A single run of lines is to be printed exactly: starting at the line with "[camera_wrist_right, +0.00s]" and ending at the line with "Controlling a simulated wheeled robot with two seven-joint", both included. Leave the pictures out.
◆ ◆ ◆ ◆
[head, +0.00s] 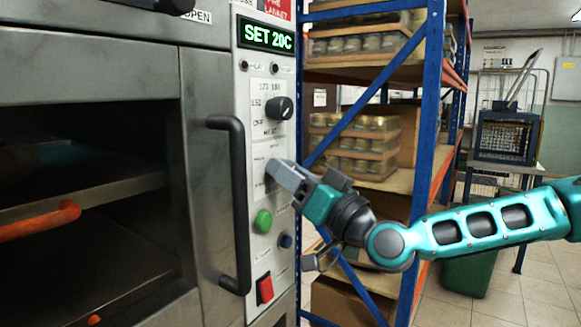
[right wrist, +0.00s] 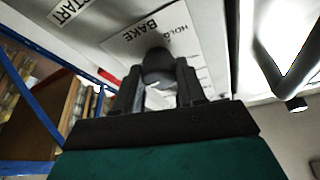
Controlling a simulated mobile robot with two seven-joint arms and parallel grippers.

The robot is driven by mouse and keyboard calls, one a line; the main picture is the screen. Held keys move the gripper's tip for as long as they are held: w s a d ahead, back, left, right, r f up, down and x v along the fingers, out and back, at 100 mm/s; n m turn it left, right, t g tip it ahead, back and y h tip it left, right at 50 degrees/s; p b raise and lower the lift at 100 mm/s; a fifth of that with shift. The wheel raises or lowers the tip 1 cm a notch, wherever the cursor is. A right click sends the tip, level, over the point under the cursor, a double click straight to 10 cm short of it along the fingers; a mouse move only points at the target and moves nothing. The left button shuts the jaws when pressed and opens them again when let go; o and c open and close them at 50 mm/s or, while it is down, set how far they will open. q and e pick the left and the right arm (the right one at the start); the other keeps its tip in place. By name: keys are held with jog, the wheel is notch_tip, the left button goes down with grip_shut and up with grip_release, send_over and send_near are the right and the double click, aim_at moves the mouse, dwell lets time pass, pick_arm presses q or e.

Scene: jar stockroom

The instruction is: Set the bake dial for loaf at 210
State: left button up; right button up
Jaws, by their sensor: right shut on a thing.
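The bake dial (right wrist: 158,64) is a dark round knob on a pale label plate marked BAKE and HOLD in the right wrist view. My right gripper (right wrist: 157,88) is shut on it, one finger on each side. In the head view my right gripper (head: 274,170) reaches the oven's control panel (head: 249,133) from the right and hides the bake dial. The green display (head: 267,36) at the panel's top reads SET 20C. The dial's pointer and most of its scale, including any loaf mark, are hidden or too small to read. My left gripper is not in view.
Above is the black heat dial (head: 280,108). A black door handle (head: 236,205) stands close left. A blue-framed shelf (head: 425,110) with jars is at right.

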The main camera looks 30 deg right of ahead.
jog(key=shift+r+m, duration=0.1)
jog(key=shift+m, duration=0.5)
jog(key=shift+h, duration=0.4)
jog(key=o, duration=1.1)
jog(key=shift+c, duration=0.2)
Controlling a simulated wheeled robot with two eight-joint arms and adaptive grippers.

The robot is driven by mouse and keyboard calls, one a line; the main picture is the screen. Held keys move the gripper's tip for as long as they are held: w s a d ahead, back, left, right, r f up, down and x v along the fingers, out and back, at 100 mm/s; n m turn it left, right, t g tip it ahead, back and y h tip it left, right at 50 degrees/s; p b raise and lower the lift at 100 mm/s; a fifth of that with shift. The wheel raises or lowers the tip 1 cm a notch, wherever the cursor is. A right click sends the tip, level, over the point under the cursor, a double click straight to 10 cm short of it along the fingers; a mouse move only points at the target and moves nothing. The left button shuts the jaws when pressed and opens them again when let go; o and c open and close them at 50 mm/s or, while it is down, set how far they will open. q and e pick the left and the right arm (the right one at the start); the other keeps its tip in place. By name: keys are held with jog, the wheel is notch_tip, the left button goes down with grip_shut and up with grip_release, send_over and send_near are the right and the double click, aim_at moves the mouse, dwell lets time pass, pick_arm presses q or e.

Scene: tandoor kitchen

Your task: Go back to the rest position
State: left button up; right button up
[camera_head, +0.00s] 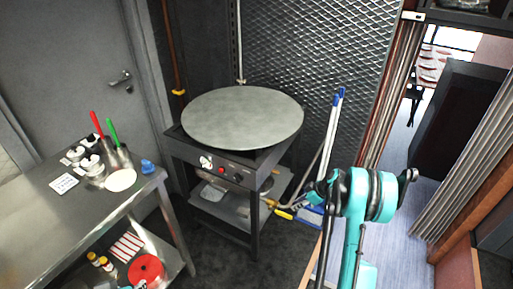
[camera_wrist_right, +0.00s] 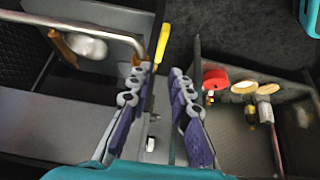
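My right gripper (camera_wrist_right: 160,72) shows in the wrist view. Its two purple-padded fingers stand apart with a gap between them, and nothing is held. In the head view my teal right arm (camera_head: 357,225) rises at the lower right, in front of the floor beside the griddle stand. How its fingertips sit is hard to make out there. My left gripper and left arm are not in view.
A round griddle plate (camera_head: 243,118) tops a metal stand at the centre. A steel table (camera_head: 40,215) with cups and utensils is at left. A blue-handled brush (camera_head: 333,125) leans near my right arm. Dark floor (camera_head: 215,255) is clear between table and stand.

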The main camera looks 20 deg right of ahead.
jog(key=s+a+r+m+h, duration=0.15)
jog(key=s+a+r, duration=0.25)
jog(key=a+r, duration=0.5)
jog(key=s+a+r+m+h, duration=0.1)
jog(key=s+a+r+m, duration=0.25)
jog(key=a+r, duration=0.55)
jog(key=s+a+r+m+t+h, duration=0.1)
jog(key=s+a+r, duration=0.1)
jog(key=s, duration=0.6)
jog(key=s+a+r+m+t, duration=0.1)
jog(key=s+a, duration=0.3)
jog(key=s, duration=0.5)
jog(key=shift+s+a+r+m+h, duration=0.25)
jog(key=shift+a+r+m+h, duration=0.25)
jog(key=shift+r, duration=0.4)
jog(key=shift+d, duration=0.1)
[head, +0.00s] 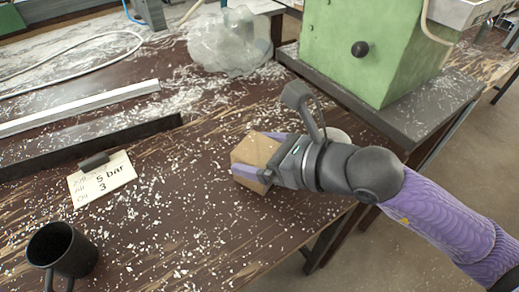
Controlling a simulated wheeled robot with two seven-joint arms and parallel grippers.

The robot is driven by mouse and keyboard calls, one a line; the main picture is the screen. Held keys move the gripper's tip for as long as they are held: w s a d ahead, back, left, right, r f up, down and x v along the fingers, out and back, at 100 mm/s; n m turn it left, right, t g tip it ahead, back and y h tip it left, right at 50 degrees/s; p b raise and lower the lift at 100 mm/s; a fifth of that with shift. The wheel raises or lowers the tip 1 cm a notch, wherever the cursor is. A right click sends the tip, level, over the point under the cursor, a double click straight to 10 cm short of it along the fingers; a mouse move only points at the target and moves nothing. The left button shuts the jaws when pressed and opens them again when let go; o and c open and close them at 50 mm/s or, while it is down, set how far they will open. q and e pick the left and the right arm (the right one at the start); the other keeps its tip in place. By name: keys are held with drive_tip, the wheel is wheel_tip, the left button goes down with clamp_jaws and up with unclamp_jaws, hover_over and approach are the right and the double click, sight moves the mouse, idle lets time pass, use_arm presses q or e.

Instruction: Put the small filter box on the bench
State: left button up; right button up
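The small filter box (257,149) is a tan cardboard box near the middle of the head view, over the brown bench (190,225). My right gripper (251,156) reaches in from the right, with its purple fingers on two opposite sides of the box, seemingly shut on it. The gripper body hides the right part of the box. I cannot tell whether the underside of the box touches the bench or is slightly above it. My left gripper is not in view.
A black mug (62,252) stands front left, near a handwritten card (102,180) with a dark clip. Pale and dark profiles (80,107) lie at left. A clear plastic bag (230,42) and a green machine (370,50) are behind. Shavings litter the bench.

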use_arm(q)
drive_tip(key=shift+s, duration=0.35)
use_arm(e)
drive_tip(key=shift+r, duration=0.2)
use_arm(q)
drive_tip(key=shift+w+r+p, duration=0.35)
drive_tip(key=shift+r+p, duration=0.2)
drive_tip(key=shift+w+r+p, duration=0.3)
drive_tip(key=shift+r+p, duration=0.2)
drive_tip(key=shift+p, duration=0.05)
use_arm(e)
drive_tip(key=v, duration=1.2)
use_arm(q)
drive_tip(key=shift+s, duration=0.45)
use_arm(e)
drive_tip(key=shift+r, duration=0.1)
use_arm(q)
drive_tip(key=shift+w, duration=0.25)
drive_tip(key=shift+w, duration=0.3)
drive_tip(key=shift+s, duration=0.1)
◆ ◆ ◆ ◆
■ Result of this exercise
[camera_wrist_right, +0.00s] 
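My right gripper (camera_wrist_right: 160,72) shows in the wrist view. Its two purple-padded fingers stand apart with a gap between them, and nothing is held. In the head view my teal right arm (camera_head: 357,225) rises at the lower right, in front of the floor beside the griddle stand. How its fingertips sit is hard to make out there. My left gripper and left arm are not in view.
A round griddle plate (camera_head: 243,118) tops a metal stand at the centre. A steel table (camera_head: 40,215) with cups and utensils is at left. A blue-handled brush (camera_head: 333,125) leans near my right arm. Dark floor (camera_head: 215,255) is clear between table and stand.

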The main camera looks 20 deg right of ahead.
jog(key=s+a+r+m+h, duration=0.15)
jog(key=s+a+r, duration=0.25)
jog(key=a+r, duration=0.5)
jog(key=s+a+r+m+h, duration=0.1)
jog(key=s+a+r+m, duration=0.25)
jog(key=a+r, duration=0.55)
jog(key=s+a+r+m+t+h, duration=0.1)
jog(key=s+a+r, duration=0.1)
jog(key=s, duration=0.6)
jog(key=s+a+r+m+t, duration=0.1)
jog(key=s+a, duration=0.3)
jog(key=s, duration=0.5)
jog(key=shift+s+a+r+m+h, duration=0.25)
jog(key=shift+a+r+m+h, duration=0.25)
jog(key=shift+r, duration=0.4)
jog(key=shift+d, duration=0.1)
[head, +0.00s] 
Controlling a simulated wheeled robot with two seven-joint arms and parallel grippers.

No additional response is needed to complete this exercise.